QUITO, Ecudaor — Throughout history, U.S. relations with Ecuador are ambivalent at best. But for better or worse, economic ties between the two nations are always strengthening. Francisco Borja, Ecuador’s new Ambassador to the United states, hopes for more.
In 2007 Ecuador—like many countries—was on the brink of devastation from the international financial crisis. The pressure to save the country led Ecuador’s government to make swift reforms. The reforms revolved around modernizing Ecuador’s economy and government institutions.
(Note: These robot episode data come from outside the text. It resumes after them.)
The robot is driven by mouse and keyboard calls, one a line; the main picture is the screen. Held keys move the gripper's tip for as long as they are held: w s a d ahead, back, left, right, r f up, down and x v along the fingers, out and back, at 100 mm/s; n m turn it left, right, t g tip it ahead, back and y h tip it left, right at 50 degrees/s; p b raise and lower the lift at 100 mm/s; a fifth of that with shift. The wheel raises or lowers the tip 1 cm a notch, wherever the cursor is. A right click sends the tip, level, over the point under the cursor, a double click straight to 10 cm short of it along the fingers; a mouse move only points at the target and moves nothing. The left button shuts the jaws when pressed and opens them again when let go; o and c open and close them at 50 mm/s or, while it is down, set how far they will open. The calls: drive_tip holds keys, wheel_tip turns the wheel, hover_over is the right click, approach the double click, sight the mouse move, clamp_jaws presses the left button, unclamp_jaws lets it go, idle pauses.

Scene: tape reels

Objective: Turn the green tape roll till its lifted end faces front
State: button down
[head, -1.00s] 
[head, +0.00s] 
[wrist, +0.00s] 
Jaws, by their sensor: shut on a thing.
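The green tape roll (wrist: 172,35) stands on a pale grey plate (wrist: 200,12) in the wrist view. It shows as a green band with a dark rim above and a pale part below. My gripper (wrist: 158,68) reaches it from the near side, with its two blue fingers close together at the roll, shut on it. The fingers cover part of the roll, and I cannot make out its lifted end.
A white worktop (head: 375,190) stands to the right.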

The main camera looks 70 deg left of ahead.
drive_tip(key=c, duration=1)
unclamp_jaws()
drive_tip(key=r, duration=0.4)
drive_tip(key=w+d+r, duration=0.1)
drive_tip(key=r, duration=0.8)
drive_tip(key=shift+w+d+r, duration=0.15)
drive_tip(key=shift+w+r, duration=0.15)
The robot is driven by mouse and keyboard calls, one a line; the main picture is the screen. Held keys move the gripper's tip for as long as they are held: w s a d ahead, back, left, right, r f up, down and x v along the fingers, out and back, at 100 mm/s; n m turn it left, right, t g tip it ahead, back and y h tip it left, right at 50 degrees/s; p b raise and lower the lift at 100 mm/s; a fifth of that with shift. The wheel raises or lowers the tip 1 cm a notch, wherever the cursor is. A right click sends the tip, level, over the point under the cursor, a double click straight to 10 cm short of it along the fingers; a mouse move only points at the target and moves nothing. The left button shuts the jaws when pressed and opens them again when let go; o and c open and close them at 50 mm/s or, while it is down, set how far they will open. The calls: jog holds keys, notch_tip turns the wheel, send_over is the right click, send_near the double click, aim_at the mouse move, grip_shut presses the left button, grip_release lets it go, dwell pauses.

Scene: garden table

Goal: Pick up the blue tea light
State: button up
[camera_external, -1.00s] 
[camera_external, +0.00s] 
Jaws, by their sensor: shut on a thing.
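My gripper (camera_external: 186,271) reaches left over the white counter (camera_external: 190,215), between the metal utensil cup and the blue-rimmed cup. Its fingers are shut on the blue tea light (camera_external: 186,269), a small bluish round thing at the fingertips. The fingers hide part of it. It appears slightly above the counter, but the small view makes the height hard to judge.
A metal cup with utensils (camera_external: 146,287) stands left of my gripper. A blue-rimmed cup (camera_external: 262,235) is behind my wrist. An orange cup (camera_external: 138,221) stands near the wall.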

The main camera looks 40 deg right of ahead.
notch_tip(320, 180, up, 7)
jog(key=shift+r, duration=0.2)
Eight years later, Ecuador is the third fastest growing Latin American economy with a growth rate of 3.8 percent. Because growth and stability are important factors for making investments, many big-name companies are looking to invest in Ecuador. Companies who have already invested include Google, General Motors and Coca-Cola.
Part of Ecuador’s modernization includes a stringent fiscal stimulus plan. By pumping money back into areas other than the economy Ecuador made great social strides since 2007 as well.
Ecuador now sends more than 10,000 students abroad, especially to universities in the United States. They have what Borja describes as a “world-class infrastructure” that includes schools, roads, and housing.
Perhaps the most impressive achievement is that Ecuador has reached all of its U.N. Millennium Development Goals. This means that Ecuador has halved extreme poverty and hunger, achieved universal primary education, reduced child mortality by two-thirds, reduced by three-quarters the maternal mortality ratio, halted the spread of HIV/AIDs and malaria, provided clean drinking water to at least half of those previously without and developed a global partnership for development.
The most crucial of these global partnerships is with the United States. According to recent data, 26.7 percent of all imports to Ecuador come from the United States and 40.5 percent of all exports from Ecuador are bought by Americans. To put this in perspective, the second largest buyer of Ecuadorian exports is Peru at eight percent.
In 2013. this special relationship came under threat when Congress considered dropping Ecuador from the list of countries benefiting from the U.S. Generalized System of Preferences (GSP). Ecuador’s participation in GSP, which was established in 1974, allows Ecuador to enjoy trade perks with the United States. If dropped, these perks—specifically eliminated duties on up to 5,000 types of exports to the United States—would be a devastating loss to Ecuador’s economy.
Fortunately for Ecuador, on June 29, 2015 President Obama signed H.R. 1295, the Trade Preferences Extension Act of 2015. Title II of this act extends GSP until 2017 when it must be voted on again in Congress. Ecuador made the list this year.
With more than 200,000 Ecuadorians living in the United States and 50,000 Americans retired in Ecuador, Borja believes the U.S.-Ecuadorian relationship is set to strengthen. “The changes that have been implemented in Ecuador have laid a solid foundation on which to build and strengthen regional ties. We have our differences of course, but these differences do not and should not define our relationship,” Borja says of the United States. He concludes, “The possibilities are endless.”